__WHAT THE TASK ASKS__.
Output all of the data below exactly as given.

__DATA BLOCK__.

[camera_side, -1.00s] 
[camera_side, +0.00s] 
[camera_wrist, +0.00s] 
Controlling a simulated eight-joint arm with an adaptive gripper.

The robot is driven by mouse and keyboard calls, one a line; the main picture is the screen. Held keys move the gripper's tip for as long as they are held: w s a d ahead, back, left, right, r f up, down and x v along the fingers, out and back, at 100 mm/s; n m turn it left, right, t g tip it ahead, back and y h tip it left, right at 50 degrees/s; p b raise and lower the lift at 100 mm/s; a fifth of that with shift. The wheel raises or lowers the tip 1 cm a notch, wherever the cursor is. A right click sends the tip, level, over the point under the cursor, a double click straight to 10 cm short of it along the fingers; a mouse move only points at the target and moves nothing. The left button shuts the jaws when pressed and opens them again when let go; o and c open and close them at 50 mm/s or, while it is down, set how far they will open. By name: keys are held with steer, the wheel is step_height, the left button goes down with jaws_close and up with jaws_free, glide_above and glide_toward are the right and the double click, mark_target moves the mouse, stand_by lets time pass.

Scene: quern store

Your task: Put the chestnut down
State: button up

__WRITTEN REPLY__.
[camera_side, -1.00s] 
[camera_side, +0.00s] 
[camera_wrist, +0.00s] 
Controlling a simulated eight-joint arm with an adaptive gripper.

The robot is driven by mouse and keyboard calls, one a line; the main picture is the screen. Held keys move the gripper's tip for as long as they are held: w s a d ahead, back, left, right, r f up, down and x v along the fingers, out and back, at 100 mm/s; n m turn it left, right, t g tip it ahead, back and y h tip it left, right at 50 degrees/s; p b raise and lower the lift at 100 mm/s; a fifth of that with shift. The wheel raises or lowers the tip 1 cm a notch, wherever the cursor is. A right click sends the tip, level, over the point under the cursor, a double click straight to 10 cm short of it along the fingers; a mouse move only points at the target and moves nothing. The left button shuts the jaws when pressed and opens them again when let go; o and c open and close them at 50 mm/s or, while it is down, set how far they will open. By name: keys are held with steer, the wheel is step_height, the left button goes down with jaws_close and up with jaws_free, glide_above and glide_toward are the right and the double click, mark_target moves the mouse, stand_by lets time pass.

Scene: quern store

Your task: Put the chestnut down
State: button up

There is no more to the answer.